[Start of Provided material]

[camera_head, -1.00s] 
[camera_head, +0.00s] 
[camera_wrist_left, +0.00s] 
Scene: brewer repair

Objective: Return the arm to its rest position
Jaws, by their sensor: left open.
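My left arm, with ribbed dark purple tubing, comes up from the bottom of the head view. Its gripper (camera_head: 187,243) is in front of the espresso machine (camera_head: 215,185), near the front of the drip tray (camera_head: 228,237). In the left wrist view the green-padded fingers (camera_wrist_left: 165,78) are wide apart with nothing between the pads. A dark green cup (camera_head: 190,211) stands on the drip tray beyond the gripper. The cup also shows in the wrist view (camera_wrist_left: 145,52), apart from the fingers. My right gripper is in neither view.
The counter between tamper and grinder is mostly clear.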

[End of Provided material]

> **What is needed**: All of the data needs to be reproduced exactly, with no line missing.

> **Output below**:
[camera_head, -1.00s] 
[camera_head, +0.00s] 
[camera_wrist_left, +0.00s] 
Scene: brewer repair

Objective: Return the arm to its rest position
Jaws, by their sensor: left open.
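My left arm, with ribbed dark purple tubing, comes up from the bottom of the head view. Its gripper (camera_head: 187,243) is in front of the espresso machine (camera_head: 215,185), near the front of the drip tray (camera_head: 228,237). In the left wrist view the green-padded fingers (camera_wrist_left: 165,78) are wide apart with nothing between the pads. A dark green cup (camera_head: 190,211) stands on the drip tray beyond the gripper. The cup also shows in the wrist view (camera_wrist_left: 145,52), apart from the fingers. My right gripper is in neither view.
The counter between tamper and grinder is mostly clear.

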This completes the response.